Events
Feature learning of neural network: Generalization ability and optimization
Speaker: Taiji Suzuki
Location: 60 Fifth Avenue, Room 650
Date: Monday, December 18, 2023
In this talk, I will discuss the feature learning ability of neural networks from statistical and optimization perspectives. In particular, I will present recent developments of theory of the mean-field Langevin dynamics (MFLD) and its application to neural network training. MFLD is a nonlinear generalization of the gradient Langevin dynamics (GLD) that minimizes an entropy regularized convex function defined on the space of probability distributions, and it naturally arises from the optimization of two-layer neural networks via (noisy) gradient descent.

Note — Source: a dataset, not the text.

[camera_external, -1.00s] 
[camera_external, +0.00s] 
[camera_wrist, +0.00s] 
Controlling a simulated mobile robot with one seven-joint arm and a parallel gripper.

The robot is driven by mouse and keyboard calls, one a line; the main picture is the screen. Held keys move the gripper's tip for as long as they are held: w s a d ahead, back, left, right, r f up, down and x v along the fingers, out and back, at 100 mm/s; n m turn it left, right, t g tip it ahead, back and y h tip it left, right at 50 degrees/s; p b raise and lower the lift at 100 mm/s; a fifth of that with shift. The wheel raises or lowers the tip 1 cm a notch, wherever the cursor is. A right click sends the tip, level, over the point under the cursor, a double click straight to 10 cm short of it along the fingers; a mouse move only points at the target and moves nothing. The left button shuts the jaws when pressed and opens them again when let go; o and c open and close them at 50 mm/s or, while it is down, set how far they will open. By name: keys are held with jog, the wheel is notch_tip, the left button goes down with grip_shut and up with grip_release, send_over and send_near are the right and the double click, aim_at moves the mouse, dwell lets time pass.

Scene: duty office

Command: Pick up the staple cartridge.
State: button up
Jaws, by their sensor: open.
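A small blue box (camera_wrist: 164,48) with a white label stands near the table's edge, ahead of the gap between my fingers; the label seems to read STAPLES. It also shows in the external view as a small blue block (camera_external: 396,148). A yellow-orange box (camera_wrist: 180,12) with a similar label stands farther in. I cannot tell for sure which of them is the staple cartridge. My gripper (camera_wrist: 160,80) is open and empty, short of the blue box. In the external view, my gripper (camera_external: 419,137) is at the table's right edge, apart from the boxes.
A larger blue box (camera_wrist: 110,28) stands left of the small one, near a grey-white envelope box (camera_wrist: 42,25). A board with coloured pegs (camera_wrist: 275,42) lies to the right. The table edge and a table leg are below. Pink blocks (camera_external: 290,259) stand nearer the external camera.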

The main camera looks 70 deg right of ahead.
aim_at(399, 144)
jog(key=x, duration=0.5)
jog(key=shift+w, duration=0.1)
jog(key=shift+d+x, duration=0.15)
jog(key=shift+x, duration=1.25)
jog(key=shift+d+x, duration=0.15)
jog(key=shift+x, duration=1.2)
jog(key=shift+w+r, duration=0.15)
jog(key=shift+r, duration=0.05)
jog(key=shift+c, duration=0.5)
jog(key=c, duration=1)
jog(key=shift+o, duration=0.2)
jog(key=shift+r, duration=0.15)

In the first half, I will present the convergence result of MFLD and explain how the convergence of MFLD is connected to the duality gap through the log-Sobolev inequality of the so-called proximal Gibbs measure. In addition to that, the time-space discretization of MFLD will be addressed. It can be shown that the discretization error can be bounded uniformly in time unlike existing work. In the latter half, I will discuss the generalization error analysis of neural networks trained by MFLD. Addressing a binary classification problem, we have a general form of a test classification error bound that provides a fast learning rate based on a local Rademacher complexity analysis. By applying this general framework to the k-sparse parity problem, we demonstrate how the feature learning helps its sample complexity compared with the kernel methods. Finally, we also discuss how anisotropic structure of input will affect the sample complexity and computational complexity. If the data is well aligned to the target function, both sample and computational complexities are significantly mitigated.